Task
All lines holding the string "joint" are to be shown.

*** Records for the exercise ***

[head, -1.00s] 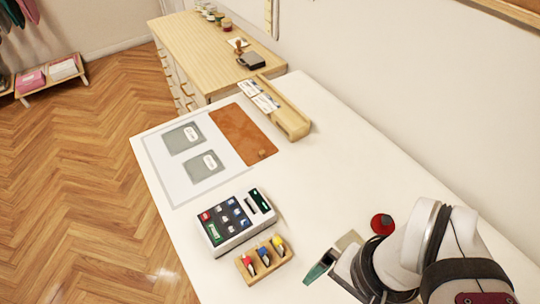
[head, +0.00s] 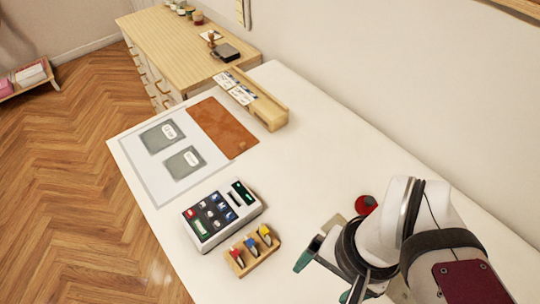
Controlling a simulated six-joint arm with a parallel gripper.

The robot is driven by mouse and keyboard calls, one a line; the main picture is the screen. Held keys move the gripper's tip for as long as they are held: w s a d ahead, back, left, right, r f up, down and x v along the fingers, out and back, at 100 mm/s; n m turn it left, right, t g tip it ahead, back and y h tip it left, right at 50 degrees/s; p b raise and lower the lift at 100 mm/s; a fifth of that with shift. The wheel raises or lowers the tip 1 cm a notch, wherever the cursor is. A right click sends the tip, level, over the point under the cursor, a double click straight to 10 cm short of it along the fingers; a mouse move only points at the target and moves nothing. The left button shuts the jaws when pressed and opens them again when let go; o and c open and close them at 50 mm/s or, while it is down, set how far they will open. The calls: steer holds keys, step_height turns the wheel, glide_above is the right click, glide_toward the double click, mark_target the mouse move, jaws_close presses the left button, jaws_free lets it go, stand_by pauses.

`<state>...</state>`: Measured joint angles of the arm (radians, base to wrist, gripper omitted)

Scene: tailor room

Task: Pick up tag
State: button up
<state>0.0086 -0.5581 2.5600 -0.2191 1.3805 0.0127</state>
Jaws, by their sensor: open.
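Two small white tags lie on grey squares on the pale mat (head: 140,172): one tag (head: 168,130) on the upper square (head: 150,142), one (head: 193,157) on the lower square (head: 176,166). White printed cards (head: 240,94) lie at the wooden tray (head: 271,116); I cannot tell whether these are tags too. My gripper (head: 326,278) is at the lower right, with green fingertips spread apart. It is open, and I see nothing between the fingers. It is well away from the mat and the tray. My arm hides part of the table.
A red round object (head: 366,204) is beside my arm. A brown pad (head: 222,128) adjoins the mat. The table's middle is clear.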

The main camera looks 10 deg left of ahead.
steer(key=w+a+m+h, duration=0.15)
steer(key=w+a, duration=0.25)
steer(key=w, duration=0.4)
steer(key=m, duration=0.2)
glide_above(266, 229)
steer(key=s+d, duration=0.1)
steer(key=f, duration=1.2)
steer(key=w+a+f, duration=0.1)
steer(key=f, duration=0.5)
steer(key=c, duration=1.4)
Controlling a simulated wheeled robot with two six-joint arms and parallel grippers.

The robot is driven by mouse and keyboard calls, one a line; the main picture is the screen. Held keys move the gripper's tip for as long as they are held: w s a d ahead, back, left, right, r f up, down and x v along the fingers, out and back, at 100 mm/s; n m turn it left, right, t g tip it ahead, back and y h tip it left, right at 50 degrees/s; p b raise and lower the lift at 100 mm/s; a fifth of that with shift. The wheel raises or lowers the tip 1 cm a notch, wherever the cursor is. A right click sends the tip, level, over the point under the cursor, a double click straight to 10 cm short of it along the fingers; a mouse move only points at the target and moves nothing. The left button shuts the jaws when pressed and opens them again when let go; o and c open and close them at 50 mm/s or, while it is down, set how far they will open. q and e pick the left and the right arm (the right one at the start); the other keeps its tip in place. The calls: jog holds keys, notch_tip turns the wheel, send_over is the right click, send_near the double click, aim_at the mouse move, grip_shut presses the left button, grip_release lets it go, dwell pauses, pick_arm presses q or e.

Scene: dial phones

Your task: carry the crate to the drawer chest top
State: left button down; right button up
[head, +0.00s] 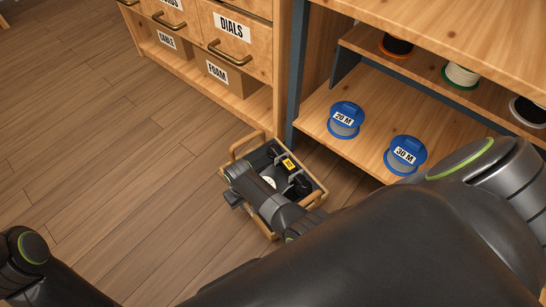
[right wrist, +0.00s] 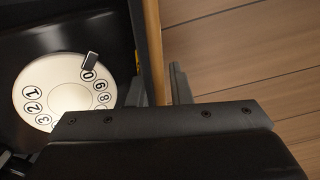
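The crate (head: 266,225), a wooden box with a dark inside and raised end handles, is low by the foot of the shelf post. A black dial phone (right wrist: 50,65) with a cream dial lies in it, beside dark parts and a yellow label. My right gripper (right wrist: 157,88) is over the crate's left side in the head view. In the right wrist view its fingers stand either side of the wooden rim (right wrist: 153,50), with a narrow gap at the right finger. My left gripper is out of view. The drawer chest (head: 262,65) shows its front; its top is outside the view.
A wooden shelf unit (head: 312,115) with a dark blue post (head: 297,70) stands close right of the crate. It holds blue reels (head: 345,120) marked 20 M and 30 M, with other reels above. Wooden floor (head: 110,160) is clear to the left.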

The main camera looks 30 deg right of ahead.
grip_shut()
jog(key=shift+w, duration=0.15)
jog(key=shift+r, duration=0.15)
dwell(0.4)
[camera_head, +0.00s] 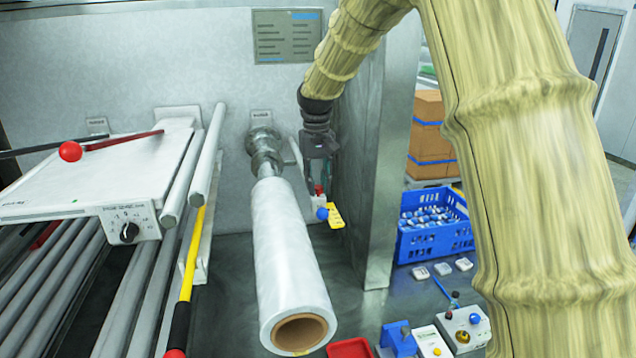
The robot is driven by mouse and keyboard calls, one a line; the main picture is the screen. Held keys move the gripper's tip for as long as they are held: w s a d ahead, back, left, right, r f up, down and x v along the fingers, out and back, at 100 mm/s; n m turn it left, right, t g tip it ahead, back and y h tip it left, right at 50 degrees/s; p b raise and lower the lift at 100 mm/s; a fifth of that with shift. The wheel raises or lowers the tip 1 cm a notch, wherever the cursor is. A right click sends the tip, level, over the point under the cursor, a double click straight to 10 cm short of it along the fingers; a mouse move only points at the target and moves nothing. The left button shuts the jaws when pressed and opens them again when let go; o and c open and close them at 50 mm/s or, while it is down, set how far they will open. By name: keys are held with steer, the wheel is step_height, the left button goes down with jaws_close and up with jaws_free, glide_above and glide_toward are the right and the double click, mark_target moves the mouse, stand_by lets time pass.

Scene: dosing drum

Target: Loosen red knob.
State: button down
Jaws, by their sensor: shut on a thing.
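My gripper (318,178) points down beside the wall at the upper middle, to the right of the metal spindle. A small red knob (319,190) shows at its fingertips, and the fingers are shut on it. The fingers and the distance hide most of the knob, so its turn cannot be told. A blue round knob (322,213) and a yellow plate (336,216) sit just below it.
A large white roll (289,255) on the spindle (265,150) juts forward, left of my gripper. A steel post (385,190) stands close on the right. A blue crate (435,235) and small boxes (398,338) lie to the lower right. A red ball handle (70,151) is far left.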

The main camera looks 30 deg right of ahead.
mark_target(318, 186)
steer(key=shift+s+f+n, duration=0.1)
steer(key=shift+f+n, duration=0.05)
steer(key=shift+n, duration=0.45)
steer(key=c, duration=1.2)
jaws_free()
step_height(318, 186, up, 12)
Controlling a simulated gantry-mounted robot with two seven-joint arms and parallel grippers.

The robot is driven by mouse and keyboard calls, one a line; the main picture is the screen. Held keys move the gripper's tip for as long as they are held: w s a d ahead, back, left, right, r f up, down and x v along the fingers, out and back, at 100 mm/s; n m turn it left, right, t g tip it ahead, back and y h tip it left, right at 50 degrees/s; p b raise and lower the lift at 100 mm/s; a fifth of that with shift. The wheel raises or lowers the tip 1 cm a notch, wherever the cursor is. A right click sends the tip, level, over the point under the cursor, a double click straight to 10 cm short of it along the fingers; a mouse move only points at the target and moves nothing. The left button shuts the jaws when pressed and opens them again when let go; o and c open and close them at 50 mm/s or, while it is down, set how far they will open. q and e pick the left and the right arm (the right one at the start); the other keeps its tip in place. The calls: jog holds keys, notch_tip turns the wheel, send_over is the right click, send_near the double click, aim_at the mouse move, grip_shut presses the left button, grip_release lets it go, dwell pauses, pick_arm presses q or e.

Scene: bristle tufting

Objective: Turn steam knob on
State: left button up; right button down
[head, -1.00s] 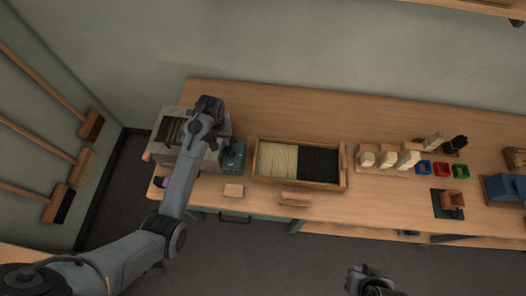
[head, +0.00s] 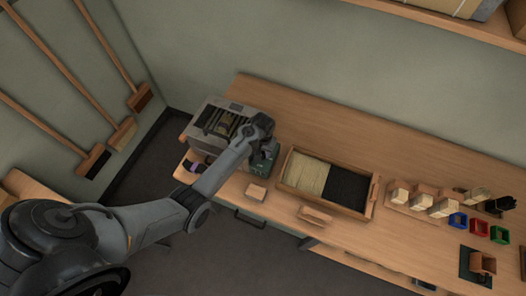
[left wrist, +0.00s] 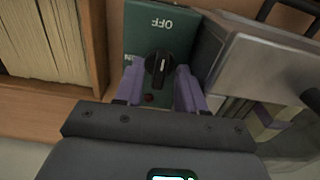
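The steam knob (left wrist: 158,65) is a black pointer knob on a dark green panel (left wrist: 150,32), in the left wrist view. The word OFF shows upside down on the panel, and part of another label shows left of the knob. The panel also shows in the head view (head: 264,168), at the right side of a grey metal machine (head: 205,118). My left gripper (left wrist: 160,88) is open, with one purple finger on each side of the knob. I cannot tell whether the fingers touch it. In the head view my left gripper (head: 261,133) hides the knob. My right gripper is out of view.
A wooden tray (head: 372,196) of pale and black bristles stands right of the panel. Brush blocks and coloured bins (head: 479,227) stand farther right. The bench behind the tray is clear.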

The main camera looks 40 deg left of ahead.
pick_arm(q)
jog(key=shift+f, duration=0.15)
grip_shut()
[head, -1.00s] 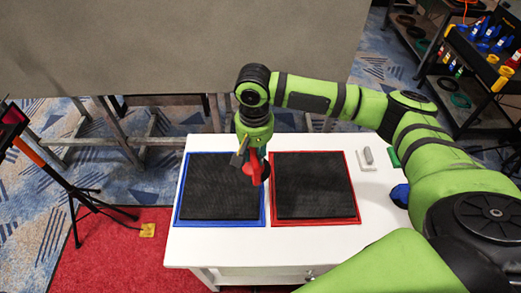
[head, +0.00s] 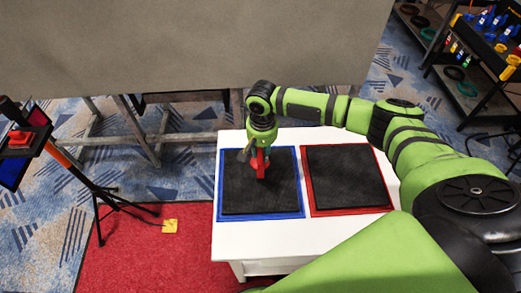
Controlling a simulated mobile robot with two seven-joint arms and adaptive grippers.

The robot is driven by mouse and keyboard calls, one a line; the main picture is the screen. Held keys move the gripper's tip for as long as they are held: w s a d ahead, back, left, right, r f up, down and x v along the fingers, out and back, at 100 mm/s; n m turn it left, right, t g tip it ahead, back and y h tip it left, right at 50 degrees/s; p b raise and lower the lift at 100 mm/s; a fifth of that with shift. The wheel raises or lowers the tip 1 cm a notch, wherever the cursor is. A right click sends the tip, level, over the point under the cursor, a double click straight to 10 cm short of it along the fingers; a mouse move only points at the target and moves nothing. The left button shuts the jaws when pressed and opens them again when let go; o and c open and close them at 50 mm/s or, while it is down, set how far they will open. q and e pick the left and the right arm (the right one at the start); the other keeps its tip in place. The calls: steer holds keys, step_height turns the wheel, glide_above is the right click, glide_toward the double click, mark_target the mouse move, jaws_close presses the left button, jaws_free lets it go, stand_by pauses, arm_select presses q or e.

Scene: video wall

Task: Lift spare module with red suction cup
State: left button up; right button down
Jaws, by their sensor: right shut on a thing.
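My right gripper (head: 259,153) is shut on the red suction cup (head: 261,165). It holds the cup over the black module in the blue frame (head: 240,199), near that module's upper middle. I cannot tell whether the cup touches the module. The blue frame (head: 228,217) lies at the left of the white table. A second black module (head: 346,178) lies in a red frame (head: 350,212) to its right. Both modules lie flat. My left gripper is not in view.
The white table (head: 262,240) has a bare strip at the front. A grey panel (head: 200,45) on a metal stand rises behind it. A tripod (head: 95,190) with a screen stands at the left. A tool rack (head: 480,60) is at the far right.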

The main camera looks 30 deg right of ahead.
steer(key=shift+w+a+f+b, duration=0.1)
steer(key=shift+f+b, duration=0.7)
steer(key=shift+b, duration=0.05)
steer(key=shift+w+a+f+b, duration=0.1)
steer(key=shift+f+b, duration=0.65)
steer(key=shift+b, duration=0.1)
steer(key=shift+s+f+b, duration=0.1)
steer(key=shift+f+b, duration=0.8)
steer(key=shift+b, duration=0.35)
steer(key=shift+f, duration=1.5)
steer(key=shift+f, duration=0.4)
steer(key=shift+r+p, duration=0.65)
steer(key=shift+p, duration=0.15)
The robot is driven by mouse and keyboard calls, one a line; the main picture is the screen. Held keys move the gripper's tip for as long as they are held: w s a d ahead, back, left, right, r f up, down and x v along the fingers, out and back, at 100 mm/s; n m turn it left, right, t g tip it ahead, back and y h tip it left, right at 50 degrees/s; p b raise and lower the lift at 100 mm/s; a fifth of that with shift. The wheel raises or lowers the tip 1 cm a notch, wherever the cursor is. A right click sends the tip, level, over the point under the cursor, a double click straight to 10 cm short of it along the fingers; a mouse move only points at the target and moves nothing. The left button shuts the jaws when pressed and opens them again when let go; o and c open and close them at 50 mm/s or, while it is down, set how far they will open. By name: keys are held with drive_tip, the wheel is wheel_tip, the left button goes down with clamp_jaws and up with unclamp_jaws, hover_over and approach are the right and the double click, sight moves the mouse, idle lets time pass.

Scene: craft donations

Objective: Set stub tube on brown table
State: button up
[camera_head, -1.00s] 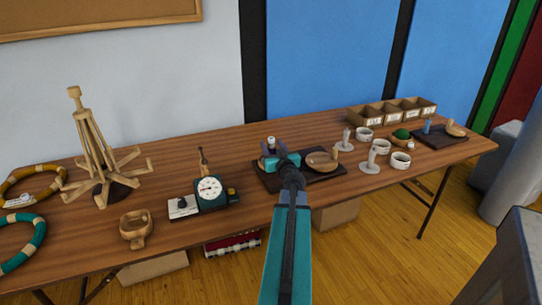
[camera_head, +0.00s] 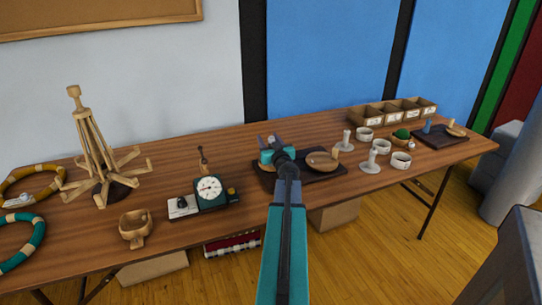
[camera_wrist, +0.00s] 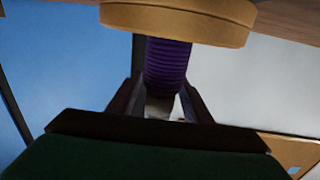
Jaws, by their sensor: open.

***

Answer to this task
Controlling a simulated six-joint arm with a parallel gripper.
`<state>...</state>`: Measured joint angles of the arm (radians, base to wrist, gripper omitted)
Controlling a simulated wheeled robot with two six-joint arms and parallel grippers.
Controlling a simulated gantry-mounted robot with two seven-joint arms and parallel grippers.
Controlling a simulated mobile robot with two seven-joint arms and adaptive grippers.

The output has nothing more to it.